Records of robot episodes
****************************************
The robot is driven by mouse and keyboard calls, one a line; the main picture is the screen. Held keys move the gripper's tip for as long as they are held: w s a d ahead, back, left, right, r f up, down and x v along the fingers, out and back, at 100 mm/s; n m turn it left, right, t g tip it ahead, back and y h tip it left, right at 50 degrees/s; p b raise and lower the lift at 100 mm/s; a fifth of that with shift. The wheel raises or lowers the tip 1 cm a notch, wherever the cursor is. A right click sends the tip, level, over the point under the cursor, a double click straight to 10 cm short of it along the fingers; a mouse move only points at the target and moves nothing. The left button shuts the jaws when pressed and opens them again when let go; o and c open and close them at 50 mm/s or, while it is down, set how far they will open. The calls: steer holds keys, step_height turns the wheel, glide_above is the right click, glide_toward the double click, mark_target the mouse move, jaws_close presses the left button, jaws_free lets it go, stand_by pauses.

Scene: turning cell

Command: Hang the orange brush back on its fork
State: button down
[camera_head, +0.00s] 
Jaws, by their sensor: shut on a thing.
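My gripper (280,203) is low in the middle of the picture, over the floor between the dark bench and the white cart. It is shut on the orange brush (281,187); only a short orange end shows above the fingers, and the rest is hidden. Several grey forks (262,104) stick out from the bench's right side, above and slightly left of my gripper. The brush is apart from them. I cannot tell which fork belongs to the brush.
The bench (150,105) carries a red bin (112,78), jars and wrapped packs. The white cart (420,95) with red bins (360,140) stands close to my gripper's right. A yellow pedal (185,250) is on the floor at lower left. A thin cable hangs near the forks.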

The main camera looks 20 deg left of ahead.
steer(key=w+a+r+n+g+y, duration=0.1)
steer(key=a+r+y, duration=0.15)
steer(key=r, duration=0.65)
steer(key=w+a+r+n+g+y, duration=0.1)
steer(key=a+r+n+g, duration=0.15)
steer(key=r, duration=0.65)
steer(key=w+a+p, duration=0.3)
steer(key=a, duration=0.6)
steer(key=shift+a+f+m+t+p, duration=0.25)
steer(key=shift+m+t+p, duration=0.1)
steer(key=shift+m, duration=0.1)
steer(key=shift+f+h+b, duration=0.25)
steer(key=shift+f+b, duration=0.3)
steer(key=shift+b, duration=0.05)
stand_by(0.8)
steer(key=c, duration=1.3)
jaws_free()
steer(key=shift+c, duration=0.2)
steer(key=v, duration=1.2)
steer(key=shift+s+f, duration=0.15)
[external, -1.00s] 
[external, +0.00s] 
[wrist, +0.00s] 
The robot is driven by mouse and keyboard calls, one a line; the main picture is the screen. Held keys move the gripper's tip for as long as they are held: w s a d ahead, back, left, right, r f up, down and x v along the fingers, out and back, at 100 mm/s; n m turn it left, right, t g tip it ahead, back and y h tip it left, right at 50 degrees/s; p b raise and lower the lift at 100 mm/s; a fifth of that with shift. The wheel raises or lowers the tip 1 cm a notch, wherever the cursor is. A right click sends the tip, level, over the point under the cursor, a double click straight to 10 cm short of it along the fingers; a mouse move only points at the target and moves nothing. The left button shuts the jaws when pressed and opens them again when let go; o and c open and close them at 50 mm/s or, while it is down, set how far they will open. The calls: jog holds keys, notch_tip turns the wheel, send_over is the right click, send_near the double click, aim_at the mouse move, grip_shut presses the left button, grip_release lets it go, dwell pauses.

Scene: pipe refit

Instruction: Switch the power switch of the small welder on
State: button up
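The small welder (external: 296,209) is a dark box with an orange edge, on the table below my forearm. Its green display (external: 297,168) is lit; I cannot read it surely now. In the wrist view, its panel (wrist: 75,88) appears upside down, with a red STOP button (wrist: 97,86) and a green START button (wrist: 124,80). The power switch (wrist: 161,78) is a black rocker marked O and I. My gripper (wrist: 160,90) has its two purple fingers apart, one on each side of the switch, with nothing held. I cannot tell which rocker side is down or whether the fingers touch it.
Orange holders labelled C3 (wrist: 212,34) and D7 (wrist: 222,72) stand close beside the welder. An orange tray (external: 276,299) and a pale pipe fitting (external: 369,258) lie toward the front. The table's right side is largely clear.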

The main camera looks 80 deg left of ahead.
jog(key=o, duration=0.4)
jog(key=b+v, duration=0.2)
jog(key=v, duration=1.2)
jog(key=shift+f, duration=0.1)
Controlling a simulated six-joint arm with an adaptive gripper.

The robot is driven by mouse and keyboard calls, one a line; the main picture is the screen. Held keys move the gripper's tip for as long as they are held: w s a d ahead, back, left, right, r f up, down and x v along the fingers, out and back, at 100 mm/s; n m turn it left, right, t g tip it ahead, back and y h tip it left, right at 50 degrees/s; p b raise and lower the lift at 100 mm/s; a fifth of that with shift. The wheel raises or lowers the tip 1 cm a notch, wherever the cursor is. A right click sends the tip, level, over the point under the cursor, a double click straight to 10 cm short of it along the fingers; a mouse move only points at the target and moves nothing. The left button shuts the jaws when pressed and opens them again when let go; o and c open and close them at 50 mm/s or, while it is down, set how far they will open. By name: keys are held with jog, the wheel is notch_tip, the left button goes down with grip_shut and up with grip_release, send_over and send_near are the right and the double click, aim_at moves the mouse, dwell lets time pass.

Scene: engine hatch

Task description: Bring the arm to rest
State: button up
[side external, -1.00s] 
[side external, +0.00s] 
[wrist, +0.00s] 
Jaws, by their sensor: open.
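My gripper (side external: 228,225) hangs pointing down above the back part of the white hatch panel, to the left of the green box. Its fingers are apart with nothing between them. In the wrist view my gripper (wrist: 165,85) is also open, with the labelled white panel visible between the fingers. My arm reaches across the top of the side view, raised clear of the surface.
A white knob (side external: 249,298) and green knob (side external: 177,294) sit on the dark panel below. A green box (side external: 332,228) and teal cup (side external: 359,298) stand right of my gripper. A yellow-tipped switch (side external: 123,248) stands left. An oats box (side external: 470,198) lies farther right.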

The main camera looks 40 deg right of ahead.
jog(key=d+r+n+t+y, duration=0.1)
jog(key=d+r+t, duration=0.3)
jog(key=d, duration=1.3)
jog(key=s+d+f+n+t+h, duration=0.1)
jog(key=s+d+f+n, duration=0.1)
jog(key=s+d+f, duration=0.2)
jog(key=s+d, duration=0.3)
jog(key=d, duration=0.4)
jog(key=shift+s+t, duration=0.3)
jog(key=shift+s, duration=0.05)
****************************************
* Stated exercise
Send back every record, precisely as written.

* Expected answer
The robot is driven by mouse and keyboard calls, one a line; the main picture is the screen. Held keys move the gripper's tip for as long as they are held: w s a d ahead, back, left, right, r f up, down and x v along the fingers, out and back, at 100 mm/s; n m turn it left, right, t g tip it ahead, back and y h tip it left, right at 50 degrees/s; p b raise and lower the lift at 100 mm/s; a fifth of that with shift. The wheel raises or lowers the tip 1 cm a notch, wherever the cursor is. A right click sends the tip, level, over the point under the cursor, a double click straight to 10 cm short of it along the fingers; a mouse move only points at the target and moves nothing. The left button shuts the jaws when pressed and opens them again when let go; o and c open and close them at 50 mm/s or, while it is down, set how far they will open. The calls: steer holds keys, step_height turns the wheel, glide_above is the right click, glide_toward the double click, mark_target the mouse move, jaws_close presses the left button, jaws_free lets it go, stand_by pauses.

Scene: turning cell

Command: Hang the orange brush back on its fork
State: button down
[camera_head, +0.00s] 
Jaws, by their sensor: shut on a thing.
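My gripper (280,203) is low in the middle of the picture, over the floor between the dark bench and the white cart. It is shut on the orange brush (281,187); only a short orange end shows above the fingers, and the rest is hidden. Several grey forks (262,104) stick out from the bench's right side, above and slightly left of my gripper. The brush is apart from them. I cannot tell which fork belongs to the brush.
The bench (150,105) carries a red bin (112,78), jars and wrapped packs. The white cart (420,95) with red bins (360,140) stands close to my gripper's right. A yellow pedal (185,250) is on the floor at lower left. A thin cable hangs near the forks.

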The main camera looks 20 deg left of ahead.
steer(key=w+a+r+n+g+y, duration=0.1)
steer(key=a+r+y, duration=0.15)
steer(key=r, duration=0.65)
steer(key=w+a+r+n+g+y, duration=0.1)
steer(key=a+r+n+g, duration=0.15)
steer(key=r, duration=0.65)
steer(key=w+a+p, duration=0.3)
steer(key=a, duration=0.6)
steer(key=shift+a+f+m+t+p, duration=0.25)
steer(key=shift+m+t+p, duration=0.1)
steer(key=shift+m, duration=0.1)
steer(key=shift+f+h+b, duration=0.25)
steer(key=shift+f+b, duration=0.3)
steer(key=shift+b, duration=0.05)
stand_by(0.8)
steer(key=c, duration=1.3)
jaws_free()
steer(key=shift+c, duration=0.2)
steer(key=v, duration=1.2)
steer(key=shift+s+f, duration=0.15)
[external, -1.00s] 
[external, +0.00s] 
[wrist, +0.00s] 
The robot is driven by mouse and keyboard calls, one a line; the main picture is the screen. Held keys move the gripper's tip for as long as they are held: w s a d ahead, back, left, right, r f up, down and x v along the fingers, out and back, at 100 mm/s; n m turn it left, right, t g tip it ahead, back and y h tip it left, right at 50 degrees/s; p b raise and lower the lift at 100 mm/s; a fifth of that with shift. The wheel raises or lowers the tip 1 cm a notch, wherever the cursor is. A right click sends the tip, level, over the point under the cursor, a double click straight to 10 cm short of it along the fingers; a mouse move only points at the target and moves nothing. The left button shuts the jaws when pressed and opens them again when let go; o and c open and close them at 50 mm/s or, while it is down, set how far they will open. The calls: jog holds keys, notch_tip turns the wheel, send_over is the right click, send_near the double click, aim_at the mouse move, grip_shut presses the left button, grip_release lets it go, dwell pauses.

Scene: pipe refit

Instruction: Switch the power switch of the small welder on
State: button up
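The small welder (external: 296,209) is a dark box with an orange edge, on the table below my forearm. Its green display (external: 297,168) is lit; I cannot read it surely now. In the wrist view, its panel (wrist: 75,88) appears upside down, with a red STOP button (wrist: 97,86) and a green START button (wrist: 124,80). The power switch (wrist: 161,78) is a black rocker marked O and I. My gripper (wrist: 160,90) has its two purple fingers apart, one on each side of the switch, with nothing held. I cannot tell which rocker side is down or whether the fingers touch it.
Orange holders labelled C3 (wrist: 212,34) and D7 (wrist: 222,72) stand close beside the welder. An orange tray (external: 276,299) and a pale pipe fitting (external: 369,258) lie toward the front. The table's right side is largely clear.

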The main camera looks 80 deg left of ahead.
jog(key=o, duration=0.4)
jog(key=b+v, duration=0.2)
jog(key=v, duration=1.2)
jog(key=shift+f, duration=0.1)
Controlling a simulated six-joint arm with an adaptive gripper.

The robot is driven by mouse and keyboard calls, one a line; the main picture is the screen. Held keys move the gripper's tip for as long as they are held: w s a d ahead, back, left, right, r f up, down and x v along the fingers, out and back, at 100 mm/s; n m turn it left, right, t g tip it ahead, back and y h tip it left, right at 50 degrees/s; p b raise and lower the lift at 100 mm/s; a fifth of that with shift. The wheel raises or lowers the tip 1 cm a notch, wherever the cursor is. A right click sends the tip, level, over the point under the cursor, a double click straight to 10 cm short of it along the fingers; a mouse move only points at the target and moves nothing. The left button shuts the jaws when pressed and opens them again when let go; o and c open and close them at 50 mm/s or, while it is down, set how far they will open. By name: keys are held with jog, the wheel is notch_tip, the left button goes down with grip_shut and up with grip_release, send_over and send_near are the right and the double click, aim_at moves the mouse, dwell lets time pass.

Scene: engine hatch

Task description: Bring the arm to rest
State: button up
[side external, -1.00s] 
[side external, +0.00s] 
[wrist, +0.00s] 
Jaws, by their sensor: open.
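My gripper (side external: 228,225) hangs pointing down above the back part of the white hatch panel, to the left of the green box. Its fingers are apart with nothing between them. In the wrist view my gripper (wrist: 165,85) is also open, with the labelled white panel visible between the fingers. My arm reaches across the top of the side view, raised clear of the surface.
A white knob (side external: 249,298) and green knob (side external: 177,294) sit on the dark panel below. A green box (side external: 332,228) and teal cup (side external: 359,298) stand right of my gripper. A yellow-tipped switch (side external: 123,248) stands left. An oats box (side external: 470,198) lies farther right.

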The main camera looks 40 deg right of ahead.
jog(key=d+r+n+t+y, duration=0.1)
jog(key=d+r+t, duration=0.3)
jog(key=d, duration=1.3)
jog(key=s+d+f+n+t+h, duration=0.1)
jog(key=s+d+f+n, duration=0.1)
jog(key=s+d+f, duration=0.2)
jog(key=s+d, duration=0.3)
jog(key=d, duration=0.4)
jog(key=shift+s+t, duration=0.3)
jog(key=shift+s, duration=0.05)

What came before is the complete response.